→ The input:
::::::

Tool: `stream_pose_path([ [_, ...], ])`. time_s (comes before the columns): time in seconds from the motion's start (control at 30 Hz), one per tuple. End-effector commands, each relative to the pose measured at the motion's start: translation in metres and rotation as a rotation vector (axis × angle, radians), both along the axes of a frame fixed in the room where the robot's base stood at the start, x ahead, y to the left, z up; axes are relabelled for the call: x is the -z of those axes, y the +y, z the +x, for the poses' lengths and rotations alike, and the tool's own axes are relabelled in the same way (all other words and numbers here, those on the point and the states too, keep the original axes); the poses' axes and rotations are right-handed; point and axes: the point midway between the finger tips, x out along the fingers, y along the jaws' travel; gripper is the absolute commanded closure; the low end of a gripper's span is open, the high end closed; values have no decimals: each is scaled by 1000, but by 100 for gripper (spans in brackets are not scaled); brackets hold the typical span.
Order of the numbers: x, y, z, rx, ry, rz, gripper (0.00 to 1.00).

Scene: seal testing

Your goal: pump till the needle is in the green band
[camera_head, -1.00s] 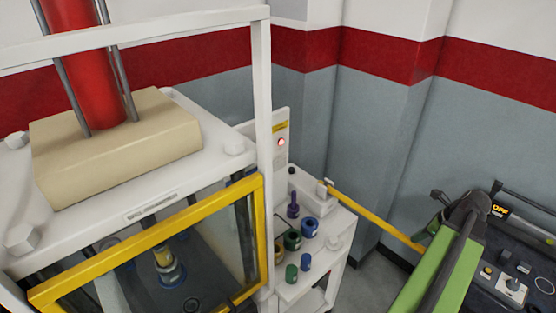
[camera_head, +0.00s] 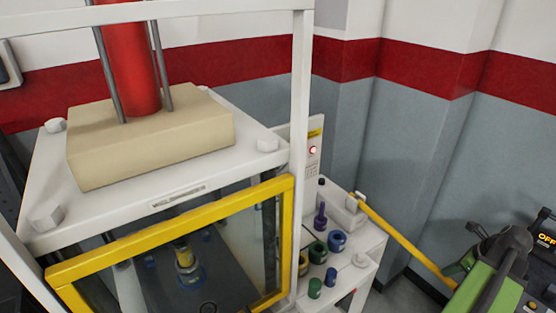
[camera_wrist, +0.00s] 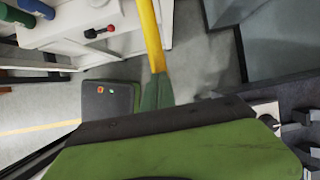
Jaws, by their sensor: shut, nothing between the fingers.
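The yellow pump handle (camera_head: 405,240) runs from a small white pump (camera_head: 351,206) on the bench down to the right, sloping downward. In the wrist view the yellow handle (camera_wrist: 151,35) ends in a dark green grip (camera_wrist: 157,92). My gripper (camera_wrist: 185,125) is shut with nothing held, its green and black body filling the bottom of the wrist view. Its dark front edge overlaps the grip's end; whether they touch is unclear. My green arm end stands at the lower right of the head view. No gauge needle or green band can be made out.
A white test chamber with a yellow-framed door (camera_head: 190,235) fills the left. Several blue, green and purple parts stand on the white bench (camera_head: 366,243), beside a panel with a lit red lamp (camera_head: 313,150). Walls close in behind the bench.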

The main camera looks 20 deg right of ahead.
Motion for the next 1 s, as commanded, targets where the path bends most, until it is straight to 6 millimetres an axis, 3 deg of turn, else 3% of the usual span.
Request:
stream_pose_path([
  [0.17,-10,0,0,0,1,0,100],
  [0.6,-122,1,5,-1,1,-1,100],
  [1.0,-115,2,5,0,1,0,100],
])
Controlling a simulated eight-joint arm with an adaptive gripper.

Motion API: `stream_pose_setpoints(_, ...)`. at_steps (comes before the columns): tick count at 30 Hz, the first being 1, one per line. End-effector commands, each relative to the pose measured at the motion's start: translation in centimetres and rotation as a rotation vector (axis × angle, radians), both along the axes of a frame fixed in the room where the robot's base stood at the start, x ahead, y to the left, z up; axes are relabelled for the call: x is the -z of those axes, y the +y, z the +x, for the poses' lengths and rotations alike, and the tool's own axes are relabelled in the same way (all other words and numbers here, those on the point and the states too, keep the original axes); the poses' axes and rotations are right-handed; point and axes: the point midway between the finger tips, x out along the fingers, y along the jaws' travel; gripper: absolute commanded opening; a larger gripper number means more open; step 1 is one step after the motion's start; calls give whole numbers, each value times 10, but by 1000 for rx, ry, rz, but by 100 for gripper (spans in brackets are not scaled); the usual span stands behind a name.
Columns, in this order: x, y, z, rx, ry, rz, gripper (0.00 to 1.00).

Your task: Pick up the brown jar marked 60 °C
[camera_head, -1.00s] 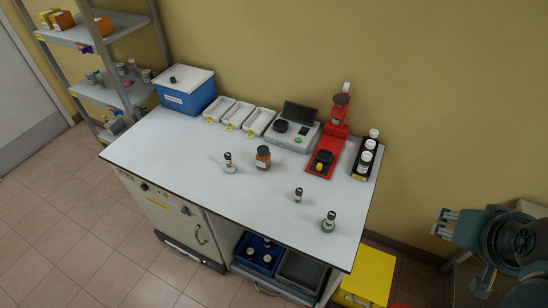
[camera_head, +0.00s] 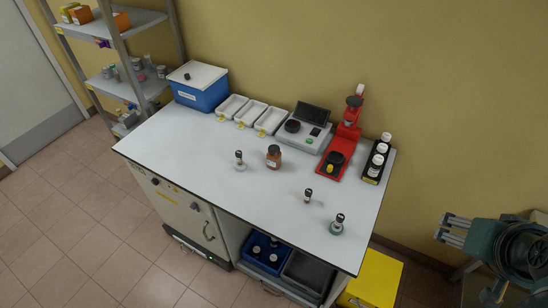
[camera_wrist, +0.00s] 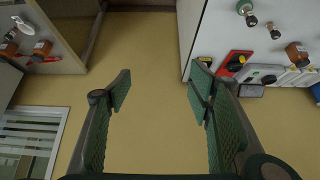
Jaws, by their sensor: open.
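A brown jar (camera_head: 273,160) with a dark cap and a pale label stands upright on the white bench (camera_head: 190,150), right of a small dark-topped flask (camera_head: 239,165). The label is too small to read. A brown jar also shows at the upper right of the wrist view (camera_wrist: 298,57). Another brown jar (camera_wrist: 42,47) shows at that view's upper left; I cannot tell whether any is marked 60 °C. My gripper (camera_wrist: 160,82) is open and empty, its green fingers wide apart. In the head view it is at the right, off the bench and well away from the jar.
Behind the jar are white trays (camera_head: 269,121), a grey instrument (camera_head: 304,140) and a red stand (camera_head: 329,168). A black rack (camera_head: 372,171) of white-capped bottles is at the right. Small flasks (camera_head: 336,229) stand at the front right. A yellow box (camera_head: 376,279) is beside the bench.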

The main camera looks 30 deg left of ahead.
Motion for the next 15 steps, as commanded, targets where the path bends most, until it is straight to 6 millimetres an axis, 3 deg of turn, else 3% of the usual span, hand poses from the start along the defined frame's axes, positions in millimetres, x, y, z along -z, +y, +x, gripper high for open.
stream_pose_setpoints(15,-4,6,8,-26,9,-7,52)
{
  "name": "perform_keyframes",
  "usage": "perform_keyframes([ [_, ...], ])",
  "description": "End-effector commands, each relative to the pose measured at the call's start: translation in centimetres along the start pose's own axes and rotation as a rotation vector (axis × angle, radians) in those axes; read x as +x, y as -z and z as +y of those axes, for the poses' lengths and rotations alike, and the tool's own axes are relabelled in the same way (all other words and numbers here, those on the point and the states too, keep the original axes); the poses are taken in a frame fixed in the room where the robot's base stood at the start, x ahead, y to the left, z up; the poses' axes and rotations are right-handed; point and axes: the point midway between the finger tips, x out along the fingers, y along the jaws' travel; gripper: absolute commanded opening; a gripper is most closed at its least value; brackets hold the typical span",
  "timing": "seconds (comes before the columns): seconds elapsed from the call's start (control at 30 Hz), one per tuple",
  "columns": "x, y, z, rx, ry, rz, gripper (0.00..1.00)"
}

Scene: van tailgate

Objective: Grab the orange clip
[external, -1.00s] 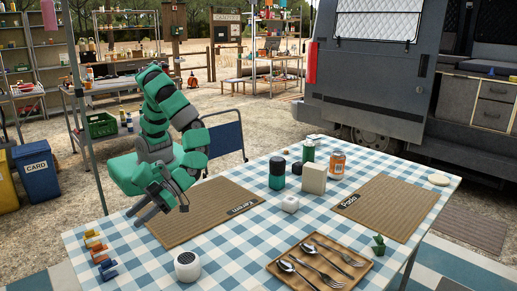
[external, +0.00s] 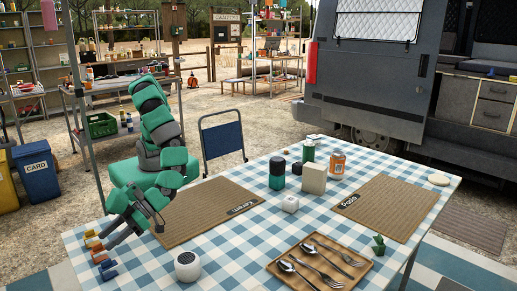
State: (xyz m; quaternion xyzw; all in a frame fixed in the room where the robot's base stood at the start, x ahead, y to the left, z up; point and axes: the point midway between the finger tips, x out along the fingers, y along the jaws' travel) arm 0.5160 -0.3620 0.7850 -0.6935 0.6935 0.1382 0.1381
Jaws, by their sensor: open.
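A short row of small clips lies along the left edge of the checked table. An orange-yellow clip (external: 91,234) is at the far end of the row, a reddish-orange one (external: 99,257) is in the middle, and a blue one (external: 108,271) is at the near end. They are small, so which one is the orange clip is hard to tell. My gripper (external: 131,233) is open and empty, pointing down just right of the row's far end. One finger is close to the clips and may partly cover them. I cannot tell its exact height.
A white round speaker-like object (external: 188,266) stands right of the clips. A woven placemat (external: 205,213) lies behind my gripper. Checked cloth between clips and speaker is clear.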

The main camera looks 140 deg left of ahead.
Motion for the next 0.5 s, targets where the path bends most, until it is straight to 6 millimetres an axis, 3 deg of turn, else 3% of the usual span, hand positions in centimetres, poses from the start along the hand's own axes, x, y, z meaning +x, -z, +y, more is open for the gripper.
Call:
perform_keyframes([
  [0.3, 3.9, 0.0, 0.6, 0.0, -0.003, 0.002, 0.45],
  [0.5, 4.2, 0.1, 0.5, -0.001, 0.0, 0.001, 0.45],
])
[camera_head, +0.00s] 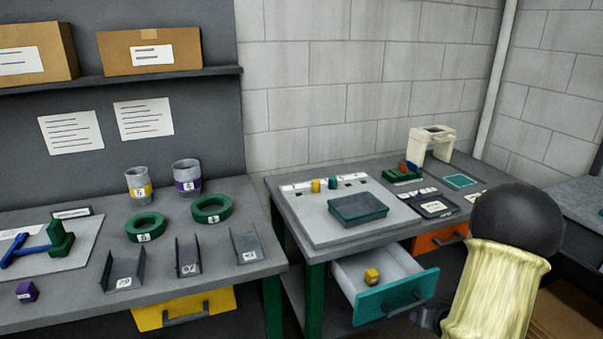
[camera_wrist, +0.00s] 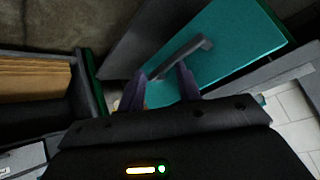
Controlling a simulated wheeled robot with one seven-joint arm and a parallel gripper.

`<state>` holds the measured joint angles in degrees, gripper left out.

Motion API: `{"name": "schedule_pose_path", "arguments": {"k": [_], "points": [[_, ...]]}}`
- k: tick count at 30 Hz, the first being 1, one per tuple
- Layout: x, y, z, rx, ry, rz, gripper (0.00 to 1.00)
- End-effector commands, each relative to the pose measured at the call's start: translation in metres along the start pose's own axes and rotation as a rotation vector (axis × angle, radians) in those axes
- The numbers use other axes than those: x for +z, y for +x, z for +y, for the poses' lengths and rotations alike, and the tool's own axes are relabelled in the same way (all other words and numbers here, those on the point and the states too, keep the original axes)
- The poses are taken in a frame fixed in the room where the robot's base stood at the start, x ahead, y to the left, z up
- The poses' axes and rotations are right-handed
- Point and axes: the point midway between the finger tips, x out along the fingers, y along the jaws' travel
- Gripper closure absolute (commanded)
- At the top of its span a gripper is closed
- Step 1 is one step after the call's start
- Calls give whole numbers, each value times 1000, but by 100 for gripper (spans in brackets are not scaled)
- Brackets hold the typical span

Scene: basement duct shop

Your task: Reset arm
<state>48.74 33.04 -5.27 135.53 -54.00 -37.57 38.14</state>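My gripper (camera_wrist: 160,80) shows in the wrist view with its two dark purple fingers apart. It is open, with nothing seen held between the fingers. The grey bar handle (camera_wrist: 182,57) of the teal drawer front (camera_wrist: 225,50) lies just beyond the fingertips; I cannot tell whether they touch it. In the head view the teal drawer (camera_head: 397,296) is pulled out, with a yellow block (camera_head: 371,276) inside. My arm covers the lower right there, and my gripper is not clearly seen in that view.
The right bench (camera_head: 300,249) holds a dark teal tray (camera_head: 358,209), small yellow and teal pieces and a cream stand (camera_head: 432,144). An orange drawer (camera_head: 440,239) sits beside the open one. The left bench holds green rings (camera_head: 212,208), cups and brackets above a yellow drawer (camera_head: 185,309).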

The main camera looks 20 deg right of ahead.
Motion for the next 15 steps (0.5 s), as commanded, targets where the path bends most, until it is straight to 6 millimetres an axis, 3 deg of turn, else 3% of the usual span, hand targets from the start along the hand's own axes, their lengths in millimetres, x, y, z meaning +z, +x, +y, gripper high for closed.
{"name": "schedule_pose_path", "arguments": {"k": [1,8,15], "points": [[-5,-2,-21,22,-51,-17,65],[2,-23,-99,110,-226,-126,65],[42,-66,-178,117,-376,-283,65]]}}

::::::

→ Exercise task:
Exactly reproduce the stretch from the line with "Motion for the next 15 steps, as" through the line with "the columns): seconds", including both ends and nothing else.

→ Written solution:
Motion for the next 15 steps, as commanded, targets where the path bends most, until it is straight to 6 millimetres an axis, 3 deg of turn, else 3% of the usual span, hand poses from the start along the defined frame's axes, positions in millimetres, x, y, z along -z, +y, +x, gripper high for open.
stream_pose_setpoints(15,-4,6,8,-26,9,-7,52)
{
  "name": "perform_keyframes",
  "usage": "perform_keyframes([ [_, ...], ])",
  "description": "End-effector commands, each relative to the pose measured at the call's start: translation in centimetres along the start pose's own axes and rotation as a rotation vector (axis × angle, radians) in those axes; read x as +x, y as -z and z as +y of those axes, for the poses' lengths and rotations alike, and the tool's own axes are relabelled in the same way (all other words and numbers here, those on the point and the states too, keep the original axes); the poses are taken in a frame fixed in the room where the robot's base stood at the start, x ahead, y to the left, z up; the poses' axes and rotations are right-handed; point and axes: the point midway between the finger tips, x out along the fingers, y along the jaws' travel; gripper: absolute commanded opening; a gripper is most closed at its least value; brackets hold the typical span",
  "timing": "seconds (comes before the columns): seconds elapsed from the call's start (control at 30 Hz), one per tuple",

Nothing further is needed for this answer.